Re: [PATCH] mm/page_alloc: unify __alloc_frozen_pages[_nolock]_noprof()

From: Brendan Jackman

Date: Fri Jun 19 2026 - 04:45:15 EST


On Fri Jun 19, 2026 at 8:17 AM UTC, Brendan Jackman wrote:
> On Fri Jun 19, 2026 at 3:56 AM UTC, Matthew Wilcox wrote:
>> On Wed, Jun 17, 2026 at 03:29:42PM +0000, Brendan Jackman wrote:

>>> +/*
>>> + * GFP flags to set for ALLOC_TRYLOCK i.e. alloc_pages_nolock().
>>> + *
>>> + * Do not specify __GFP_DIRECT_RECLAIM, since direct claim is not allowed.
>>> + * Do not specify __GFP_KSWAPD_RECLAIM either, since wake up of kswapd
>>> + * is not safe in arbitrary context.
>>> + *
>>> + * These two are the conditions for gfpflags_allow_spinning() being true.
>>> + *
>>> + * Specify __GFP_NOWARN since failing alloc_pages_nolock() is not a reason
>>> + * to warn. Also warn would trigger printk() which is unsafe from
>>> + * various contexts. We cannot use printk_deferred_enter() to mitigate,
>>> + * since the running context is unknown.
>>> + *
>>> + * Specify __GFP_ZERO to make sure that call to kmsan_alloc_page() below
>>> + * is safe in any context.
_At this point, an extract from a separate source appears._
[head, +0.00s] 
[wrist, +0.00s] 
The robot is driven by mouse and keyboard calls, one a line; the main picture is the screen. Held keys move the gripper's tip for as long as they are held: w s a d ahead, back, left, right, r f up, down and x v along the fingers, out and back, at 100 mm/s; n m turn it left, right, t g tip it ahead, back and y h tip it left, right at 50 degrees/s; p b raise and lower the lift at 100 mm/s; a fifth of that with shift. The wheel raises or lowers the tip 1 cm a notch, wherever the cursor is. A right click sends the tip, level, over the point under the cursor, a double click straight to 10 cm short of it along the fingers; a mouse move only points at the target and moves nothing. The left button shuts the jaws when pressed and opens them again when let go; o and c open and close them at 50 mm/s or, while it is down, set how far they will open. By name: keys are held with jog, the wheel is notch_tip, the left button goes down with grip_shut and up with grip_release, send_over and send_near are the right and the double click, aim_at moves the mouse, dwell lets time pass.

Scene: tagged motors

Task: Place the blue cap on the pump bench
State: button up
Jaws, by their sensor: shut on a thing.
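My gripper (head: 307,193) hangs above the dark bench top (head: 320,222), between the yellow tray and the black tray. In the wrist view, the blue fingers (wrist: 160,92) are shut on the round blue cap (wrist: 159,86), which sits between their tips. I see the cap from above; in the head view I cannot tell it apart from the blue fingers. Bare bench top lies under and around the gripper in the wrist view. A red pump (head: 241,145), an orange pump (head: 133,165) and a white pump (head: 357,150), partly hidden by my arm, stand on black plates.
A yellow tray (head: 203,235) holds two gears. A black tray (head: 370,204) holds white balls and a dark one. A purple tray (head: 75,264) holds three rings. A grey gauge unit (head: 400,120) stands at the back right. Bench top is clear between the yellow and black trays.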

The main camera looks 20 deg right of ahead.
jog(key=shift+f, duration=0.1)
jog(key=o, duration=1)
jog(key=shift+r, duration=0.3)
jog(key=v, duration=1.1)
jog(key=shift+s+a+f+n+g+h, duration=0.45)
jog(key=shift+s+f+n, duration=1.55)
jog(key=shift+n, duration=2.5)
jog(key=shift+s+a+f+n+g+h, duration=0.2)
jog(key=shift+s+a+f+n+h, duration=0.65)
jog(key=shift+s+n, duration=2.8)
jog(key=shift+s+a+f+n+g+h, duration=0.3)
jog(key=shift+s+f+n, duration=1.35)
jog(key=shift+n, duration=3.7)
Also zeroing the page is mandatory for
>>> + * BPF use cases.
>>
>> It may be mandatory for BPF, but it seems wasteful for other uses.
>
> True, don't see why we shouldn't push this out to the caller, I can do
> it as part of this series.

Wait, I wasn't paying attention to the bit about kmsan_alloc_page().
__GFP_ZERO is load bearing for the implementation because otherwise
kmsan_alloc_page() does things that might not be safe in the current
context.

> >> + if (alloc_flags & ALLOC_TRYLOCK) {
> >> + VM_WARN_ON_ONCE(gfp & ~__GFP_ACCOUNT);
> >
> > So the only GFP flag the user is allowed to specify is __GFP_ACCOUNT?
> > That seems bogus; other flags would be reasonable including all the ones
> > in gfp_trylock, as well as GFP_HIGHMEM, GFP_DMA, GFP_MOVABLE, GFP_HARDWALL.
>
> Definitely makes sense for the ones in gfp_trylock.
>
> For the others, I'm not sure - this "nolock" functionality is a bit
> weird and sketchy,

...

> I suspect the reason for the WARN here is "let's make
> sure we have a proper think before we allow it to grow usecases that are
> meaningfully different from the other ones". I think I like that
> conservatism here, I would lean towards keeping it? Not a passionately
> held opinion though.

I'd probably still lean towards pushing __GFP_ZERO to the caller though,
and just WARN+fail if it isn't passed, to make it explicit?